Geometrie: Polyeder widerlegt eine hartnäckige Vermutung

Alles begann mit einer Wette: Prinz Ruprecht von der Pfalz vermutete im 17. Jahrhundert, dass es möglich sei, ein Loch in einen Würfel zu schneiden, durch das ein Würfel gleicher Größe hindurchpasst. Der englische Mathematiker John Wallis nahm sich dieser Aufgabe an und konnte beweisen, dass Ruprecht richtiglag – dieser gewann somit seine Wette. Rund 300 Jahre später zeigte sich, dass nicht nur ein Würfel durch sich selbst hindurchpasst, sondern auch allerlei andere Formen, etwa die fünf platonischen Körper. Und so stellten sich Fachleute die Frage, ob alle Polyeder ohne Einbuchtungen dieses als »Rupert-Eigenschaft« (Ruprecht ist im englischen Sprachraum als Rupert bekannt) bekannte Merkmal haben. Sprich: Ist es möglich, durch jeden dreidimensionalen Körper ohne Dellen ein Loch zu schneiden, damit der Körper selbst hindurchpasst? Alles schien auf ein »Ja« hinzudeuten.
Doch nun haben die zwei Mathematiker Jakob Steininger und Sergey Yurkevich in ihrer Freizeit mit aufwändiger Computerunterstützung bewiesen, dass dem nicht so ist. Sie haben ein bemerkenswert einfaches Gegenbeispiel zur Vermutung gefunden: ein Polyeder, das die Rupert-Eigenschaft nicht erfüllt. Das »Noperteder«, wie die Autoren die Figur genannt haben, besteht aus 90 Ecken, 240 Kanten und 152 Seitenflächen - es ist die komplexe Hülle dreier Antiprismen.
Die Rupert-Eigenschaft mag auf den ersten Blick erstaunlich wirken. Aber sie lässt sich mathematisch umformulieren: Es gibt eine zweidimensionale Projektion eines Polyeders, die vollständig in eine andere Projektion von ihm hineinpasst. Das lässt sich für den Würfel besonders gut visualisieren.

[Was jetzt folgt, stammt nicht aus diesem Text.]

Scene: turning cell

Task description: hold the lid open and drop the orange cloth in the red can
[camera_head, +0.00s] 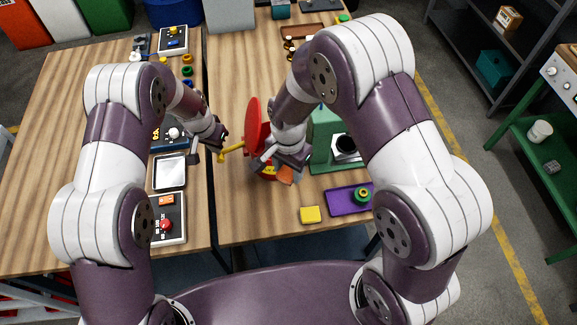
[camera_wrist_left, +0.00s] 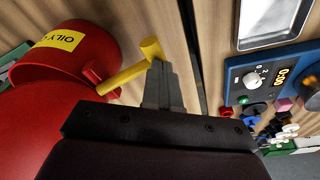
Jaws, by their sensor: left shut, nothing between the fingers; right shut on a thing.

Und über derartige Projektionen auf die zweidimensionale Ebene definierten Steininger und Yurkevich auch die Rupert-Eigenschaft im mathematischen Sinn. Durch ein YouTube-Video stießen die beiden Forscher auf das Thema und waren fortan davon fasziniert. Um die bestehende Vermutung zu widerlegen, mussten sie also ein Polyeder finden, das keine zwei Projektionen besitzt, die ineinanderpassen. Der erste Verdacht der beiden Mathematiker fiel auf das Rhombenikosidodekaeder, einen archimedischen Körper, der aus 20 gleichseitigen Dreiecken, 30 Quadraten und 12 regelmäßigen Fünfecken besteht. Allerdings gelang es den Forschern nicht, alle nötigen Bedingungen zu beweisen, die das Rhombenikosidodekaeder dafür erfüllen müsste. Als höchst knifflig stellten sich dabei bestimmte Arten von Projektionen heraus. Deshalb suchten die zwei nach einem geeigneten Polyeder, das ohne diese komplizierten Projektionen auskommt. »Mithilfe einer aufwändigen, computergestützten Untersuchung von Millionen möglicher Körper fanden wir schließlich einen passenden Polyeder, den wir Noperteder nannten (Wortspiel aus No, Rupert und Polyeder)«, sagt Steininger.
Nun mussten sie noch beweisen, dass das Noperteder wirklich nicht die Rupert-Eigenschaft besitzt. Indem Steininger und Yurkevich die Symmetrien der Figur ausnutzten und weitere mathematische Zusammenhänge ausarbeiteten, konnten sie die möglichen Projektionen der Figur auf 18 Millionen eingrenzen – diese enorm große Zahl entspricht allen möglichen Formen von Löchern, die man in das Noperteder schneiden könnte. Mithilfe eines Algorithmus stellten sie sicher: Keines der Löcher war groß genug für das Noperteder. Damit haben sie nun das erste Beispiel für eine Figur ohne Dellen gefunden, die nicht die Rupert-Eigenschaft besitzt.